Thank you for suggesting a "best practice" here.

John

  • 0
    Guru 298340 points

    There are 1:4 clock buffers like the LMK1C1104, but I do not think they would be an improvement over just driving all four control inputs directly from the logic output.

    If you want to avoid skew between the inputs, use four traces of the same length.

    AUC outputs are optimized for traces with a characteristic impedance of 50 Ω, but an actual 50 Ω resistance would be too large a load.

  • 0 in reply to Clemens Ladisch
    Prodigy 10 points

    Thank you Clemens for the quick response. 

    Are you saying the AUC output on the 1G74 can simply be fanned out (with same trace lengths to manage skew) to as many as 4 AUC inputs without regard for external termination components, as with legacy logic families? 

    In this case the output would see the parallel equivalent impedance of the traces and 4 loads, and the output would of course be driving 4x the (nominal 2 pF) capacitive load of one control input, so about 8 pF. 

    This would sure be simple if the AUC driver allows it.

  • 0 in reply to John Silzel
    Guru 298340 points

    CMOS inputs have a very high impedance.
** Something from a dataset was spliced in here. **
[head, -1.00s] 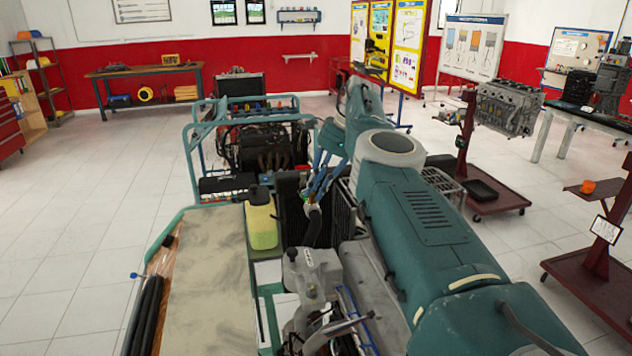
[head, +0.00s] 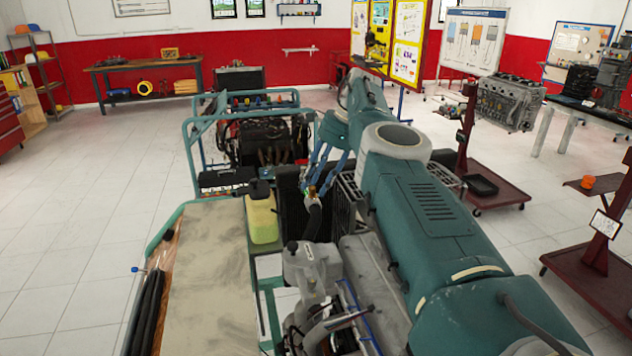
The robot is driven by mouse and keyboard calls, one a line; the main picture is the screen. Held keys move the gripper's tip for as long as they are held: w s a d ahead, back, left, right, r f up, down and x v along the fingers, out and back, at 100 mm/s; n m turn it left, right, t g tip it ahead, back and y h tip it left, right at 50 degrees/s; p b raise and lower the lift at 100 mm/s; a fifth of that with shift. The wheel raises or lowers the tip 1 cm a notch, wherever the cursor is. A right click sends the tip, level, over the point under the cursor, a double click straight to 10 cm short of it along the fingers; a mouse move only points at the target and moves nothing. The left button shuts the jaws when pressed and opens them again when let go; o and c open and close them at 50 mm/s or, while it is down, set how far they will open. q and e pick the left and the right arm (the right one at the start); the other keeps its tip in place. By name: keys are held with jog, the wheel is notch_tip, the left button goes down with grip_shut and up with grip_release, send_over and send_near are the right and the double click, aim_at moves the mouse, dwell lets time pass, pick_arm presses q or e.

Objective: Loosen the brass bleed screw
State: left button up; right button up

The datasheet specifies output parameters for a load of 15 pF; a typical input has 2.5 pF. (A very rough estimate of trace capacitance is 1 pF/cm.)

    You can route the trace to the switches, and then split into four stubs with the same length.

    For short traces, the impedance does not matter. (A rule of thumb is that a trace is short if it is no longer than two inches per nanosecond of rise/fall time.)

    AUC outputs dynamically adjust their impedance and should not be used with additional termination.

  • 0 in reply to Clemens Ladisch
    Prodigy 10 points

    Thanks very much, I will give that a go.